Someone responded that I should expect it. It is after an MMO, and designed to take up our time. The issue, from my point of view, is not that it takes time. Clearly I was willing to spend upward of 25 hours attempting to get this pet. The problem is, my sinking time into it does not bring me any closer to the goal. And there are much better ways to solve this problem.

First, I would like to say, it isn’t the same as a piece of loot. If I run HPoS 30 times trying to get a Nevermelting Ice Crystal, that’s fine. It’s current content. Also, there are about 5 other trinkets I can get much easier. I am directing my problem and corrections at rare flavor drops, specifically mounts and pets.

Solution 1: Progressive Random.

This is probably the best solution. It answers all the issues, without losing the original intent, and is currently implemented in the game. Progressive Random is used on quest items. It says if the item has a 10% drop, then the first time you kill the mob, you have a 10% chance. But you didn’t get it. Okay, the next time you kill the mob, you actually have a 15% chance. The longer you go without getting it, the better your chances are of getting it. Once you get one however, it resets your drop chance back to the original percentage.

Why is this the perfect answer? Well, first off, it works the way an uninformed player assumes random works. It also retains an element of luck. It can be scaled based on how many tries you really want the person to have to go through to get it. Finally, to the informed player it gives them a time frame. I know if I run it 100 times, I will get the phoenix on or BEFORE I make my 100th run. I know at the absolute WORST I am 1/4th of the way there. I now have a concrete goal to work towards, as to a nebulous “eventually”. The resetting of the drop chance prevents it from being “gamed” to have someone selling their involvement in a group as a random drop “buff”.

There are other solutions:

Buff the drop with each patch after the addition of the instance, or after the trivialization of the instance.

Allow the pets/mounts to be purchased with in game gold after a certain length of time (gold sink).

Allow them to be purchased with real money.

And so on… but really, the first option seems to be the best. At this point in WoW, there is a sufficient amount of content (achievements alone fill this void) that such “bloated” time sinks like random drops on non-combat pets and rare mounts seems archaic. As an added benefit, the “re-roll” punishment becomes far less. (This refers to the concept that re-rolling a character causes you to lose all the progress on non-leveling/gear acquisitions you have made, like how people hate switching mains when one of their older toons has the Amani War Bear, or the Scarab Lord title. It is considered a “punishment” for trying something new.)

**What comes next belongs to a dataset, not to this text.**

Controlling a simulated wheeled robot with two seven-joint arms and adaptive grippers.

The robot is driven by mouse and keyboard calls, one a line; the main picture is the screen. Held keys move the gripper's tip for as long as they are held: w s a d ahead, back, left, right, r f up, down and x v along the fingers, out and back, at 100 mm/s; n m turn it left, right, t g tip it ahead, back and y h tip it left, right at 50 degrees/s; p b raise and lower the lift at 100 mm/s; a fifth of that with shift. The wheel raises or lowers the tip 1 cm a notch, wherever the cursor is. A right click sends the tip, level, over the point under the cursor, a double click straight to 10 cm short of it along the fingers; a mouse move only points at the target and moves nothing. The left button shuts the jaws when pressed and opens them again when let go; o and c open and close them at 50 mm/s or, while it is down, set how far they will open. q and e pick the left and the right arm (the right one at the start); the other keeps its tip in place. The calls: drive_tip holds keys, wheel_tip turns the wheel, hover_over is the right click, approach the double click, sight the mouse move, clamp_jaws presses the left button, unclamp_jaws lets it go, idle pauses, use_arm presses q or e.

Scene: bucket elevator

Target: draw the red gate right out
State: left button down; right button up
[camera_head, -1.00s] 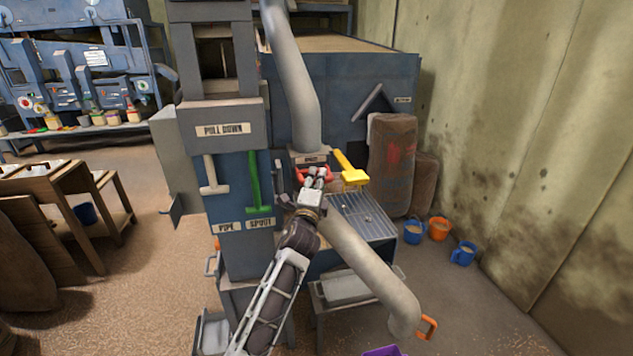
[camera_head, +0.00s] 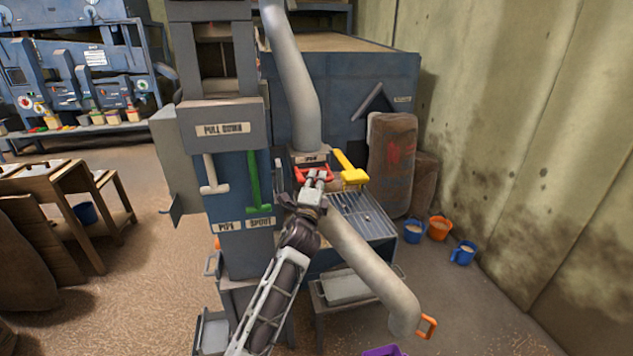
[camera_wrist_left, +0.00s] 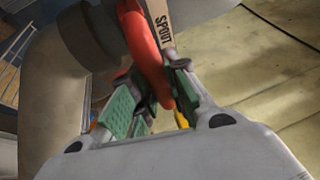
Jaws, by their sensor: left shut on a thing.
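The red gate (camera_head: 300,175) shows as a red handle under the upper grey pipe, below a small label plate. My left gripper (camera_head: 318,178) is at this handle and covers part of it. In the left wrist view the red handle (camera_wrist_left: 148,55) runs down between the green-padded fingers of my left gripper (camera_wrist_left: 155,100), which is shut on it. A label there reads SPOUT (camera_wrist_left: 161,22). How far the gate sits in its slot is hidden. My right gripper is not in view.
A yellow handle (camera_head: 350,170) sits close at the right of the red one. Green (camera_head: 257,190) and white (camera_head: 212,175) levers hang at the left. A slanting grey pipe (camera_head: 370,270) lies below. Buckets (camera_head: 440,228) stand by the right wall.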

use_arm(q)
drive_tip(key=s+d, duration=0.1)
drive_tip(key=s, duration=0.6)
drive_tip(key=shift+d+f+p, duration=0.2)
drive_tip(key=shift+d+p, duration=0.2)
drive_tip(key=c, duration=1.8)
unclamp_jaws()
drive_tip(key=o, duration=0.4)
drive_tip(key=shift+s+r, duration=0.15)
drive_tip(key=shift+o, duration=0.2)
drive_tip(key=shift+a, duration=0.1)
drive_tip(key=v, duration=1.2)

Random isn’t fun, especially when it seems like the dice are stacked against you. Allowing people variant ways of playing and variant ways of winning, also means allowing variant ways of succeeding at personal goals. This means allowing them to “win” at something they want to do, without forcing them to do it in a way that isn’t fun at all to them. Again, I really just feel this applies to things that only have one method of acquisition, or don’t change the inherent game balance, as mini-pets and mounts. Gear, skills, talents, all seem to be, if not well balanced, but at least well enough.

Confessions of an Online Packrat

I collect things. I just can’t help it. I can try to blame my mother and grandmother. I guess I could try to blame adventure games. (How many times in those games did you pick up everything NOT nailed down because you never knew when you would need it?) I could even try to blame Mario and Sonic – Get the coins/rings! I am doomed in games like Suikoden or Pokemon. In real life, I collect toys, art, movies, books, games…

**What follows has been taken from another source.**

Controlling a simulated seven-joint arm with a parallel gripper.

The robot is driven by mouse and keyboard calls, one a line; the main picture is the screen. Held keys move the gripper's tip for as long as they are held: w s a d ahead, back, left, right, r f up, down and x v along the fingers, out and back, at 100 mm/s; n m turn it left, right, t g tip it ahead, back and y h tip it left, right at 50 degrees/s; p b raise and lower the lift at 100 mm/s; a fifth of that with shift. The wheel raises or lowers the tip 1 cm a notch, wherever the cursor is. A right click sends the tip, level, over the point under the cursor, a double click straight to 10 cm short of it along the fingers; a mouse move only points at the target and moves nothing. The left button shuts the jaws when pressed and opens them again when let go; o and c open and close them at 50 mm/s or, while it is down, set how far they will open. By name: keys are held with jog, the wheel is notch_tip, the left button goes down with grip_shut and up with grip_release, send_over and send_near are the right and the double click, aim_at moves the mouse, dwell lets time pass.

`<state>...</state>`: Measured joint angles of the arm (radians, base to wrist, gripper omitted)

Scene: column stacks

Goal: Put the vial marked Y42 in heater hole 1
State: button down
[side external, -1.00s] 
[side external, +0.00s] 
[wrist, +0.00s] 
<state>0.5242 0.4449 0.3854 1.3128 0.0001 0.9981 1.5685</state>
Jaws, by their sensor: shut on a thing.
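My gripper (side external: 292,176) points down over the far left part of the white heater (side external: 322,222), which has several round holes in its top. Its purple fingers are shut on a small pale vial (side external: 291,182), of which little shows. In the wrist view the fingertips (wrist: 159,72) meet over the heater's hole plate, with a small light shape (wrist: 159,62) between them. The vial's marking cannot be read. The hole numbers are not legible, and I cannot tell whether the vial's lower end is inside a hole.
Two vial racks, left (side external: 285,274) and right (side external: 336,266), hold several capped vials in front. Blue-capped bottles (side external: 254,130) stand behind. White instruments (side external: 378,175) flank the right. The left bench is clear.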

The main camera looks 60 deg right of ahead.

Is it any surprise I would be any different in World of Warcraft? While reading wow.com today I came across this picture.

Oh yes, that looks shockingly familiar. Actually, it even has more useful items in it than my bank does. I have about 10 spaces in my main vault page that can be used for “useful” items. The entirety of the rest of my bank: crap I can’t get rid of, but is completely useless. (Let me pause to say this refers to my main character, Joyia. While some of my alts are getting just as bad, none are nearly as bad as her.)

One stellar example I trotted out the other night while chatting about just this thing in guild chat is Carrot on a Stick and item from Zul’Farrak by way of a quest chain. The thing is, this item no longer works over level 70. I am level 80. meaning it no longer works. Back in the day, it was VITAL to speedy land movement, and a prized possession one always carried in their bags. But then, it was changed in a patch, and most people deleted or sold their carrot. But I persisted. I worked very hard to get that stupid carrot and there was no way I was getting rid of it now. Plus I have a key chain that has a Carrot on a Stick icon! How could I get rid of it?!?

This is even worse with armor sets. I have half of dungeon 1, all of tier 4, most of tier 5 and 6, and all of tier 7-10. Including some pvp pieces picked up here and there. That’s a ton of gear taking up space. So why save it? Because I worked hard for it. I scraped badges, farmed bosses, worked hard to keep my guild rank to ensure my raid spot, the sheer amount of work that goes in to getting a gear set is staggering. Plus some of them just look cool. Tier 5 for Warlocks for example.

Add to this the mountain of soul bound holiday/flavor stuff and I literally have massive space issues. I keep nothing that isn’t soul bound on my main. It all goes to my bank alt. Thankfully they allow instant mail between characters on the same account. 154 slots of stuff that does nothing currently useful.

Someone said, “Why keep it?” And I don’t have a good answer for them. I have a collection of on use pet summoners. I have a collection of old gear. I even have Rivendare’s sword DESPITE the fact I can’t use it. I don’t have a good reason, but I like keeping it around. I am a pack rat in a virtual world. I am a pack rat in the real world too. I guess my avatar isn’t too far off from real life eh?